* [Objective]:
What follows are records. Restate all of them word for word.
═══ Data records
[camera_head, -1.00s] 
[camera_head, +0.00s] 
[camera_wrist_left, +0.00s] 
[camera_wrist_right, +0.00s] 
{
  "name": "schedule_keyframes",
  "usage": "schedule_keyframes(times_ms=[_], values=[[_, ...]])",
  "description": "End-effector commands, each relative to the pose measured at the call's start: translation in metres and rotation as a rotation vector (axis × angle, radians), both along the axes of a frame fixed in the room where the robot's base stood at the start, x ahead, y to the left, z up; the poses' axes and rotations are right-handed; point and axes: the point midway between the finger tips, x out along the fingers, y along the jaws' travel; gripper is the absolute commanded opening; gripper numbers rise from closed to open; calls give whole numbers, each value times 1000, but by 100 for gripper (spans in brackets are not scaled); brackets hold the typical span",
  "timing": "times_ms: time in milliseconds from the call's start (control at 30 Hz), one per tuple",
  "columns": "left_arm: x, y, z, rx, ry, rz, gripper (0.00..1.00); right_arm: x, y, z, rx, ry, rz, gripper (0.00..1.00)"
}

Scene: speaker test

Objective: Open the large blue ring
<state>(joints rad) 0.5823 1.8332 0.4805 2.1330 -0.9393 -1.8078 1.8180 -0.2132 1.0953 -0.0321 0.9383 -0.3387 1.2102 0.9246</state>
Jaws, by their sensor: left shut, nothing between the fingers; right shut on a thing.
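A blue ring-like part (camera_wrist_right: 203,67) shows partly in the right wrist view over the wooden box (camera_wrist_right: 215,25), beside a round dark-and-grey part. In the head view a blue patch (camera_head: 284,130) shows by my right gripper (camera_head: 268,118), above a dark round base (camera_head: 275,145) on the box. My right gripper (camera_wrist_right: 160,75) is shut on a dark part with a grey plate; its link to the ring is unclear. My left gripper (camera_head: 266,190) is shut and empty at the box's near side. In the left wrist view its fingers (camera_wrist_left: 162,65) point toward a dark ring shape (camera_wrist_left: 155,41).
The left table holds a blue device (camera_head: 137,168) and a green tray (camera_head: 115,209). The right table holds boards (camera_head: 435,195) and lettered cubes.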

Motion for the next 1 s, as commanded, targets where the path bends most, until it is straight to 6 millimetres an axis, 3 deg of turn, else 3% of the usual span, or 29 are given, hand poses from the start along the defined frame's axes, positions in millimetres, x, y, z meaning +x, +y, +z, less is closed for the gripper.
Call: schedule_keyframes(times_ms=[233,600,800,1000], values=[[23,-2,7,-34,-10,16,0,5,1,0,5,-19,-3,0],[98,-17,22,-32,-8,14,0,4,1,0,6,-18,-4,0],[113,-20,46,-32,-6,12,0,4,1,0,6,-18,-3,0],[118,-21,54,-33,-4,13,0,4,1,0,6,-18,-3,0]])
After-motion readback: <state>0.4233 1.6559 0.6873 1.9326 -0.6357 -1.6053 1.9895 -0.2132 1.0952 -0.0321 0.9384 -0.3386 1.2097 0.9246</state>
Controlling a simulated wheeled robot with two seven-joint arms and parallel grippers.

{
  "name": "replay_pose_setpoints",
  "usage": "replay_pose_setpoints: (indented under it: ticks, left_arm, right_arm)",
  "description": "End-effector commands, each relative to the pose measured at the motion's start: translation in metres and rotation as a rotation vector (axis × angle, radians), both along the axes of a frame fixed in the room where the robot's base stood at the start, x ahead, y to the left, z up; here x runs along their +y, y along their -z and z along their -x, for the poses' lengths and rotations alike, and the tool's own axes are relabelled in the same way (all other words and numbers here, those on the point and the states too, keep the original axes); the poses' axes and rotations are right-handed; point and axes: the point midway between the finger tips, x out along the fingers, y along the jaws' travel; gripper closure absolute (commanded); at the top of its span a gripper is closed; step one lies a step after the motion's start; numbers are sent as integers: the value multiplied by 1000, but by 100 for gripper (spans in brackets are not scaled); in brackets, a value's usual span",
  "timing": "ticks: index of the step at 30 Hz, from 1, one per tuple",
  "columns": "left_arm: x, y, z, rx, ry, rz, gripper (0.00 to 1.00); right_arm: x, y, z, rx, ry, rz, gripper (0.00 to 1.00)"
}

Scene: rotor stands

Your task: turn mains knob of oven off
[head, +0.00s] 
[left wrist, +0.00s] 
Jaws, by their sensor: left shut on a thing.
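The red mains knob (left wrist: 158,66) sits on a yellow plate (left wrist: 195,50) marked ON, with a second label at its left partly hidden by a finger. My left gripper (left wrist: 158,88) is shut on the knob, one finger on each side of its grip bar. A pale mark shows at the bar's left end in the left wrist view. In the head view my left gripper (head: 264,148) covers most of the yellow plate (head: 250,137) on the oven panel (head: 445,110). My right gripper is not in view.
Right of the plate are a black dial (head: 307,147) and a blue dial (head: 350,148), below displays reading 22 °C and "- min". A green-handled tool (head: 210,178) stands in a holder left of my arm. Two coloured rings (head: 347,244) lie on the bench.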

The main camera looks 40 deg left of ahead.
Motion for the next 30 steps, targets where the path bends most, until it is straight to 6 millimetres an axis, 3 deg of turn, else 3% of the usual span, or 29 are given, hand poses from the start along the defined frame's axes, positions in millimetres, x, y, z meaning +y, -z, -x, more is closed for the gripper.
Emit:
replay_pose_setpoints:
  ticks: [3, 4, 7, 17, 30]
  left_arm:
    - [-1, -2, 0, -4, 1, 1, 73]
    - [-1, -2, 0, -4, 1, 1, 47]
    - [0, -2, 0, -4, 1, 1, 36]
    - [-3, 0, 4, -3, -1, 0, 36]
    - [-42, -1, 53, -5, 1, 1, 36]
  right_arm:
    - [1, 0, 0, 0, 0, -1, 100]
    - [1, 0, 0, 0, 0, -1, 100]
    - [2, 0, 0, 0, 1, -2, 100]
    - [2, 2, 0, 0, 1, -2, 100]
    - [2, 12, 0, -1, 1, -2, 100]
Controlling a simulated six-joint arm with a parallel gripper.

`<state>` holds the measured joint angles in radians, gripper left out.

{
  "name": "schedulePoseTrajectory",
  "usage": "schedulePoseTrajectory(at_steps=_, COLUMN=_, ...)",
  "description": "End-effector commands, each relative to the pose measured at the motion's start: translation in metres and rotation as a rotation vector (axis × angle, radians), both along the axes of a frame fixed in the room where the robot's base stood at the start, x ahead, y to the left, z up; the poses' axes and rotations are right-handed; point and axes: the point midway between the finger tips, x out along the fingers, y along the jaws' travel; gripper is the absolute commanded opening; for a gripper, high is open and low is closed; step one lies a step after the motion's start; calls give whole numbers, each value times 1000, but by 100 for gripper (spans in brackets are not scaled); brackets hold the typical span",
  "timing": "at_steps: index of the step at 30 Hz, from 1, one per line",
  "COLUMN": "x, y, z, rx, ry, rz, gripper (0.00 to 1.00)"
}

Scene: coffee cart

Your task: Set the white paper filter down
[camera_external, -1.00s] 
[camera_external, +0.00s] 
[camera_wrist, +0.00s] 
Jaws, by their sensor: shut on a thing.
══════
* [Reply]:
[camera_head, -1.00s] 
[camera_head, +0.00s] 
[camera_wrist_left, +0.00s] 
[camera_wrist_right, +0.00s] 
{
  "name": "schedule_keyframes",
  "usage": "schedule_keyframes(times_ms=[_], values=[[_, ...]])",
  "description": "End-effector commands, each relative to the pose measured at the call's start: translation in metres and rotation as a rotation vector (axis × angle, radians), both along the axes of a frame fixed in the room where the robot's base stood at the start, x ahead, y to the left, z up; the poses' axes and rotations are right-handed; point and axes: the point midway between the finger tips, x out along the fingers, y along the jaws' travel; gripper is the absolute commanded opening; gripper numbers rise from closed to open; calls give whole numbers, each value times 1000, but by 100 for gripper (spans in brackets are not scaled); brackets hold the typical span",
  "timing": "times_ms: time in milliseconds from the call's start (control at 30 Hz), one per tuple",
  "columns": "left_arm: x, y, z, rx, ry, rz, gripper (0.00..1.00); right_arm: x, y, z, rx, ry, rz, gripper (0.00..1.00)"
}

Scene: speaker test

Objective: Open the large blue ring
<state>(joints rad) 0.5823 1.8332 0.4805 2.1330 -0.9393 -1.8078 1.8180 -0.2132 1.0953 -0.0321 0.9383 -0.3387 1.2102 0.9246</state>
Jaws, by their sensor: left shut, nothing between the fingers; right shut on a thing.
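A blue ring-like part (camera_wrist_right: 203,67) shows partly in the right wrist view over the wooden box (camera_wrist_right: 215,25), beside a round dark-and-grey part. In the head view a blue patch (camera_head: 284,130) shows by my right gripper (camera_head: 268,118), above a dark round base (camera_head: 275,145) on the box. My right gripper (camera_wrist_right: 160,75) is shut on a dark part with a grey plate; its link to the ring is unclear. My left gripper (camera_head: 266,190) is shut and empty at the box's near side. In the left wrist view its fingers (camera_wrist_left: 162,65) point toward a dark ring shape (camera_wrist_left: 155,41).
The left table holds a blue device (camera_head: 137,168) and a green tray (camera_head: 115,209). The right table holds boards (camera_head: 435,195) and lettered cubes.

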Motion for the next 1 s, as commanded, targets where the path bends most, until it is straight to 6 millimetres an axis, 3 deg of turn, else 3% of the usual span, or 29 are given, hand poses from the start along the defined frame's axes, positions in millimetres, x, y, z meaning +x, +y, +z, less is closed for the gripper.
Call: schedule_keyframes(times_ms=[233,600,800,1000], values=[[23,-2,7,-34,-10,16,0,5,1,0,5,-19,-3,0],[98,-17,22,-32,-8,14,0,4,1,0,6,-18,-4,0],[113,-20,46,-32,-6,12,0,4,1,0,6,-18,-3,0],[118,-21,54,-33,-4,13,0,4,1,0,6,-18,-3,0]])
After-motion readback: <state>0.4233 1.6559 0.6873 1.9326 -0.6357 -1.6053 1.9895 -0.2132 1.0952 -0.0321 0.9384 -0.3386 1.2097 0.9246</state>
Controlling a simulated wheeled robot with two seven-joint arms and parallel grippers.

{
  "name": "replay_pose_setpoints",
  "usage": "replay_pose_setpoints: (indented under it: ticks, left_arm, right_arm)",
  "description": "End-effector commands, each relative to the pose measured at the motion's start: translation in metres and rotation as a rotation vector (axis × angle, radians), both along the axes of a frame fixed in the room where the robot's base stood at the start, x ahead, y to the left, z up; here x runs along their +y, y along their -z and z along their -x, for the poses' lengths and rotations alike, and the tool's own axes are relabelled in the same way (all other words and numbers here, those on the point and the states too, keep the original axes); the poses' axes and rotations are right-handed; point and axes: the point midway between the finger tips, x out along the fingers, y along the jaws' travel; gripper closure absolute (commanded); at the top of its span a gripper is closed; step one lies a step after the motion's start; numbers are sent as integers: the value multiplied by 1000, but by 100 for gripper (spans in brackets are not scaled); in brackets, a value's usual span",
  "timing": "ticks: index of the step at 30 Hz, from 1, one per tuple",
  "columns": "left_arm: x, y, z, rx, ry, rz, gripper (0.00 to 1.00); right_arm: x, y, z, rx, ry, rz, gripper (0.00 to 1.00)"
}

Scene: rotor stands

Your task: turn mains knob of oven off
[head, +0.00s] 
[left wrist, +0.00s] 
Jaws, by their sensor: left shut on a thing.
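The red mains knob (left wrist: 158,66) sits on a yellow plate (left wrist: 195,50) marked ON, with a second label at its left partly hidden by a finger. My left gripper (left wrist: 158,88) is shut on the knob, one finger on each side of its grip bar. A pale mark shows at the bar's left end in the left wrist view. In the head view my left gripper (head: 264,148) covers most of the yellow plate (head: 250,137) on the oven panel (head: 445,110). My right gripper is not in view.
Right of the plate are a black dial (head: 307,147) and a blue dial (head: 350,148), below displays reading 22 °C and "- min". A green-handled tool (head: 210,178) stands in a holder left of my arm. Two coloured rings (head: 347,244) lie on the bench.

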The main camera looks 40 deg left of ahead.
Motion for the next 30 steps, targets where the path bends most, until it is straight to 6 millimetres an axis, 3 deg of turn, else 3% of the usual span, or 29 are given, hand poses from the start along the defined frame's axes, positions in millimetres, x, y, z meaning +y, -z, -x, more is closed for the gripper.
Emit:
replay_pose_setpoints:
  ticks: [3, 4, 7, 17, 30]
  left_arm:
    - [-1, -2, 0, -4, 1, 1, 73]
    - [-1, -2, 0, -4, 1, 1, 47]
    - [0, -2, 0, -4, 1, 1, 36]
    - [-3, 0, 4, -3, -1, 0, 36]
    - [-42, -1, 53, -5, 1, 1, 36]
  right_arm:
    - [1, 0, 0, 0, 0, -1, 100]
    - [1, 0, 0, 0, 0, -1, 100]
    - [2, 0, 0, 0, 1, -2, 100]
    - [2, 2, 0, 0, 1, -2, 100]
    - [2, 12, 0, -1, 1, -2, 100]
Controlling a simulated six-joint arm with a parallel gripper.

`<state>` holds the measured joint angles in radians, gripper left out.

{
  "name": "schedulePoseTrajectory",
  "usage": "schedulePoseTrajectory(at_steps=_, COLUMN=_, ...)",
  "description": "End-effector commands, each relative to the pose measured at the motion's start: translation in metres and rotation as a rotation vector (axis × angle, radians), both along the axes of a frame fixed in the room where the robot's base stood at the start, x ahead, y to the left, z up; the poses' axes and rotations are right-handed; point and axes: the point midway between the finger tips, x out along the fingers, y along the jaws' travel; gripper is the absolute commanded opening; for a gripper, high is open and low is closed; step one lies a step after the motion's start; calls give whole numbers, each value times 1000, but by 100 for gripper (spans in brackets are not scaled); brackets hold the typical span",
  "timing": "at_steps: index of the step at 30 Hz, from 1, one per line",
  "COLUMN": "x, y, z, rx, ry, rz, gripper (0.00 to 1.00)"
}

Scene: coffee cart

Your task: Set the white paper filter down
[camera_external, -1.00s] 
[camera_external, +0.00s] 
[camera_wrist, +0.00s] 
Jaws, by their sensor: shut on a thing.

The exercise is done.